> **DATA EXCERPT**:
_ _ _ _ _ _ _
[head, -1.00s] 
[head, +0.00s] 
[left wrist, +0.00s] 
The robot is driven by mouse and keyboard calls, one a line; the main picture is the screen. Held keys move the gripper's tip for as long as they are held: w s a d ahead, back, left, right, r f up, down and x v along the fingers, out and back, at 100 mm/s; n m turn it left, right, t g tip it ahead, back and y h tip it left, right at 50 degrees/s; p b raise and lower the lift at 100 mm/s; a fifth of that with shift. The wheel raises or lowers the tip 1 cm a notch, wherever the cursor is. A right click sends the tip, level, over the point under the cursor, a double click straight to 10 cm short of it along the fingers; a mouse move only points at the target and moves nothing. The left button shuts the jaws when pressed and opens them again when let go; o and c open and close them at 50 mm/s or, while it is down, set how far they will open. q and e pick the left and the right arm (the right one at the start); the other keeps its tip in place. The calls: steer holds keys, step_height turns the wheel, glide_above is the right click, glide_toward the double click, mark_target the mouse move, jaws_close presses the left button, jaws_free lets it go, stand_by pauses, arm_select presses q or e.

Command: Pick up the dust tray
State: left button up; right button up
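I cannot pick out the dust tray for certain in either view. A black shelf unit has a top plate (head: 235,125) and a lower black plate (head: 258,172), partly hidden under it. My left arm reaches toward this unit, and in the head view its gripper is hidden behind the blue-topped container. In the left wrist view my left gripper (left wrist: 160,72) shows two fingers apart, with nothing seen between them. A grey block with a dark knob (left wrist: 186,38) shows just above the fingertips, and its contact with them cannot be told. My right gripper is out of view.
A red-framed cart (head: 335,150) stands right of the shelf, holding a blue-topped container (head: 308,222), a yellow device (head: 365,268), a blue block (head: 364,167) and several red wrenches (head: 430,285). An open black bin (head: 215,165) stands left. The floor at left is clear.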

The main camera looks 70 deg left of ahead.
_ _ _ _ _ _ _
> **EXERCISE PROMPT**:
Pull every line containing the word "main" out of the material and copy it.

> **RESULT**:
The robot is driven by mouse and keyboard calls, one a line; the main picture is the screen. Held keys move the gripper's tip for as long as they are held: w s a d ahead, back, left, right, r f up, down and x v along the fingers, out and back, at 100 mm/s; n m turn it left, right, t g tip it ahead, back and y h tip it left, right at 50 degrees/s; p b raise and lower the lift at 100 mm/s; a fifth of that with shift. The wheel raises or lowers the tip 1 cm a notch, wherever the cursor is. A right click sends the tip, level, over the point under the cursor, a double click straight to 10 cm short of it along the fingers; a mouse move only points at the target and moves nothing. The left button shuts the jaws when pressed and opens them again when let go; o and c open and close them at 50 mm/s or, while it is down, set how far they will open. q and e pick the left and the right arm (the right one at the start); the other keeps its tip in place. The calls: steer holds keys, step_height turns the wheel, glide_above is the right click, glide_toward the double click, mark_target the mouse move, jaws_close presses the left button, jaws_free lets it go, stand_by pauses, arm_select presses q or e.
The main camera looks 70 deg left of ahead.

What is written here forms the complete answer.